Wednesday, 21 October 2009

Merv King on the banks

I'm with Merv on breaking up the banks.
I agree with him that they should not be too big to fail, but i thought his statement that such institutions should not be in the private sector was very interesting. Not the sort of thing he'd be expected to say i'd think.

I take issue with George Osborne jumping on the bandwagon though:
"George Osborne, the shadow chancellor, said: "Mervyn King's speech is powerful and persuasive. His analysis of how the government's system for regulating banks failed and how there has been 'little real reform' since is one I share.""
Osborne is effectively saying 'told you so' even though King does (and consistantly has) disagreed with him. The important thing is the solution, the way forwards, not just criticising.

"Excluding the cost of bank bailouts, net debt was considerably lower at £682.8bn, or 49% of GDP, not high by international standards but well above the government's self-imposed limit of 40%."
Not too bad, the 40% would be nice but is largely meaningless, and not as bad as most (if not all) alternatives.

"The governor is aware, though, that cutting public spending and raising taxes too early could threaten the nascent economic recovery that is likely to be confirmed by growth data for the third quarter due to be released on Friday."
Agreed.


"The Conservatives seized on the borrowing figures, saying they showed the extent of the debt crisis under the present government.

"A responsible government would act immediately to start reducing public spending and bring Britain's deficit down," said Philip Hammond, shadow chief secretary to the Treasury.
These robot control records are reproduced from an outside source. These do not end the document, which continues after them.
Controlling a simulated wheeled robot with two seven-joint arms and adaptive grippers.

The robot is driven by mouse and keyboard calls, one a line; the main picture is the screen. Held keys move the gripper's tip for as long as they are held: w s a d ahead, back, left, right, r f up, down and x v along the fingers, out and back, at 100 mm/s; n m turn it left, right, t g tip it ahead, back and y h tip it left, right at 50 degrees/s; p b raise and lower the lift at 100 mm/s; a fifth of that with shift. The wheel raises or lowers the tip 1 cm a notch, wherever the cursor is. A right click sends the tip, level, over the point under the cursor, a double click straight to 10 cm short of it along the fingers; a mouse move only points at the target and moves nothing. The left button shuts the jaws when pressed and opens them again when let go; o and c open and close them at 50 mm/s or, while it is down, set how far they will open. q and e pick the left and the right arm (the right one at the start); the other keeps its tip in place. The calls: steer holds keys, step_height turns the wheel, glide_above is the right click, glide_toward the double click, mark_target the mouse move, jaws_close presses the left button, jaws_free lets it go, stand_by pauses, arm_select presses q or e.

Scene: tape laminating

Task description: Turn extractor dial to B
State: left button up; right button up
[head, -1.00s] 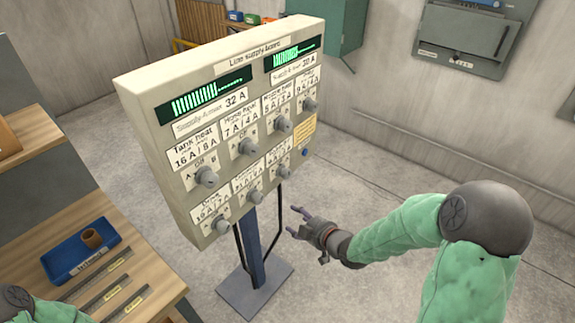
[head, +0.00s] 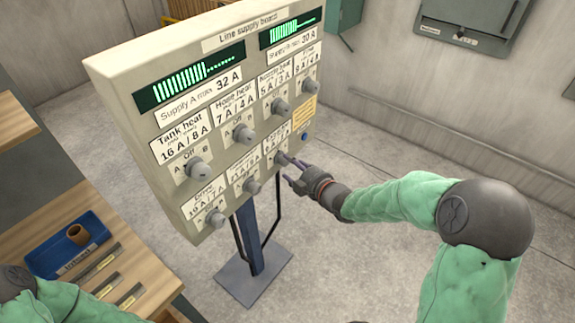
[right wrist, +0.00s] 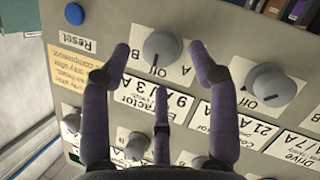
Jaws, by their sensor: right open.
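The extractor dial (head: 281,158) is a grey knob at the right end of the lower row on the line supply board (head: 219,90). In the right wrist view the same dial (right wrist: 161,48) appears upside down above its "Extractor 9A / 3A" label (right wrist: 155,96), with A and Off marks beside it. Its exact pointer setting is unclear. My right gripper (head: 291,165) is open at the board. In the wrist view its purple fingers (right wrist: 163,60) spread on both sides of the dial; I cannot tell whether they touch it. My left gripper is out of view.
Another dial (right wrist: 272,86) sits close beside the right finger in the wrist view. A blue Reset button (right wrist: 74,14) is beyond the left finger. A workbench with a blue tray (head: 45,262) stands at left. The floor right of the board is clear.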

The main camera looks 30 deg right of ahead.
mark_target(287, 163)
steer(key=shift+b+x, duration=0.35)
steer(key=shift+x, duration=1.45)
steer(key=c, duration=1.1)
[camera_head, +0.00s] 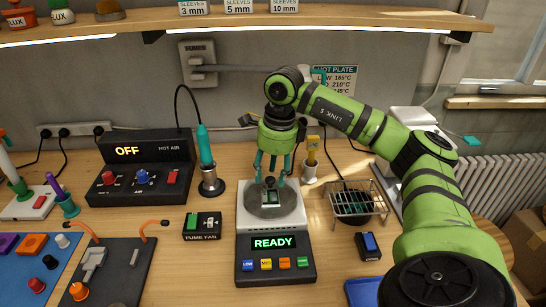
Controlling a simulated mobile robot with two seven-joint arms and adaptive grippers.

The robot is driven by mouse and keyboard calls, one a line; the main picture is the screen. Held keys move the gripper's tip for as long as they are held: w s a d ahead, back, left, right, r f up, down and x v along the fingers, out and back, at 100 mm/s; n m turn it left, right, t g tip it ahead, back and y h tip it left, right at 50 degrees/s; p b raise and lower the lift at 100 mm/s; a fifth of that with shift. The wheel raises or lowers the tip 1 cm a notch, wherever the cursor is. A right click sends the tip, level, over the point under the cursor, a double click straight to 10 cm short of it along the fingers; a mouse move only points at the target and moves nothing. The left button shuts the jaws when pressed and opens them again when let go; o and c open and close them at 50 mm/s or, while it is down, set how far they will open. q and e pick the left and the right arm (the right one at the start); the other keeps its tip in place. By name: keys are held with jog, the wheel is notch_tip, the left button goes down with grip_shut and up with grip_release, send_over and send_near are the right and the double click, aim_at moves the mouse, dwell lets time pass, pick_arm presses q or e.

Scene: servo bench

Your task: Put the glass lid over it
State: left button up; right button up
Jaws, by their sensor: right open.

"Failure to act will risk interest rate rises, causing the recovery to falter and putting jobs at risk.""
Not so. Far from it. The point is to invest what is needed, where and when it is needed. Just tackling the deficit will open a large trap door under our economy. I personally don't think the Tories would do what they're talking about, they are just grandstanding from the sidelines, which is what being in opposition allows you to do.